Tunable Single-Ion Anisotropy in Spin-1 Models Realized with Ultracold Atoms

TL;DR

This paper demonstrates how ultracold atoms in optical lattices can be used to realize and control tunable single-ion anisotropy in spin-1 models, enabling the study of magnetic phenomena in low-dimensional systems.

Contribution

It introduces a method to implement and tune single-ion anisotropy in ultracold atom systems, supported by experimental observations, numerical simulations, and analytical modeling.

Findings

Resonant effect in spin anisotropy as a function of lattice depth.

Agreement between experimental results, numerical simulations, and analytical models.

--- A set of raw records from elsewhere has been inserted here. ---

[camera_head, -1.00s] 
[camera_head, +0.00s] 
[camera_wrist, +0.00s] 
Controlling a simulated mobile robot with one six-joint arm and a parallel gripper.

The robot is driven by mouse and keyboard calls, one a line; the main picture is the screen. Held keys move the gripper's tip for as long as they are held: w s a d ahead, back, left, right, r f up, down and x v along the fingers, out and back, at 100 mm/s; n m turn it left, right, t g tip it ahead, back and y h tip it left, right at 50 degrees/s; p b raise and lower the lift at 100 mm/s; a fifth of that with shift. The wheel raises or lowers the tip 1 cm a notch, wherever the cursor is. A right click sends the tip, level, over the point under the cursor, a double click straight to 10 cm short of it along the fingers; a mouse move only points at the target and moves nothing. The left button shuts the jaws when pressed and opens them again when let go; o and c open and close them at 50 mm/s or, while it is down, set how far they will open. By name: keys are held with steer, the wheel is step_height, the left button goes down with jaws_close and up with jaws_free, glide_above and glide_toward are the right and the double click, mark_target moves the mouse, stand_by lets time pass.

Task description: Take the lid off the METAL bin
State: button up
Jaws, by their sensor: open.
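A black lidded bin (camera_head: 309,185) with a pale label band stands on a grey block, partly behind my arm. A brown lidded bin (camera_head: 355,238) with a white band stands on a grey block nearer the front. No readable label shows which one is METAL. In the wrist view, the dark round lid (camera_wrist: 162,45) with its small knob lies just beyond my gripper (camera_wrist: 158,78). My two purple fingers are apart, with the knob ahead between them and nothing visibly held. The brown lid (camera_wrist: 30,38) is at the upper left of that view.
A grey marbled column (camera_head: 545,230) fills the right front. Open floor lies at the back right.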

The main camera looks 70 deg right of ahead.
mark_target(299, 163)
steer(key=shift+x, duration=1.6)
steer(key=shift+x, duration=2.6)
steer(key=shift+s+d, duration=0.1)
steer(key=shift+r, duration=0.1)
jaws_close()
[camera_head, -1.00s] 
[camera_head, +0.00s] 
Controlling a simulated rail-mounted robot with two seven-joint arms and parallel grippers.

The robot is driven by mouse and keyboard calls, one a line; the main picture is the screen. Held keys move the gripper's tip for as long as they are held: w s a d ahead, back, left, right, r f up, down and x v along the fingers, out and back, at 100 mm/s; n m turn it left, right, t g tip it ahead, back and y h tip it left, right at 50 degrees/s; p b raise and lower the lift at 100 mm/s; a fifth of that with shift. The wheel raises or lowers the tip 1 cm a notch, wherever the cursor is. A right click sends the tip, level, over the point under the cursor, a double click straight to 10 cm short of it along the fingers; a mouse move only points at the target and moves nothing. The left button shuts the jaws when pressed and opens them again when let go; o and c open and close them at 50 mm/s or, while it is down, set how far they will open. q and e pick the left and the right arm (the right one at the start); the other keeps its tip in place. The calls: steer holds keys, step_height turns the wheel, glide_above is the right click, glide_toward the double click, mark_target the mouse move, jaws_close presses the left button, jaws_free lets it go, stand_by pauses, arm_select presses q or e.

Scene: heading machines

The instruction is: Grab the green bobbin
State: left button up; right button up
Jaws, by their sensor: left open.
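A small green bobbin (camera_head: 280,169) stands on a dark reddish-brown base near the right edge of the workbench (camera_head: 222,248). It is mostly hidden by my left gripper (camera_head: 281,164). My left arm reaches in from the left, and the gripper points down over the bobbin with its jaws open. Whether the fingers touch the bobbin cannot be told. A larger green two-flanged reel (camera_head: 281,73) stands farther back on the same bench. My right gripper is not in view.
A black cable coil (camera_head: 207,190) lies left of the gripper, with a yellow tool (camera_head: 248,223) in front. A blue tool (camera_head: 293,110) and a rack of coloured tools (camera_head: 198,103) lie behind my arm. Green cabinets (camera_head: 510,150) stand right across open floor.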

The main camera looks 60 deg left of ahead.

Potential to explore magnetic phenomena in low-dimensional quantum systems.

Abstract

Mott insulator plateaus in optical lattices are a versatile platform to study spin physics. Using sites occupied by two bosons with an internal degree of freedom, we realize a uniaxial single-ion anisotropy term proportional to $(S^z)^2$, which plays an important role in stabilizing magnetism for low-dimensional magnetic materials. Here we explore non-equilibrium spin dynamics and observe a resonant effect in the spin anisotropy as a function of lattice depth when exchange coupling and on-site anisotropy are similar. Our results are supported by many-body numerical simulations and are captured by the analytical solution of a two-site model.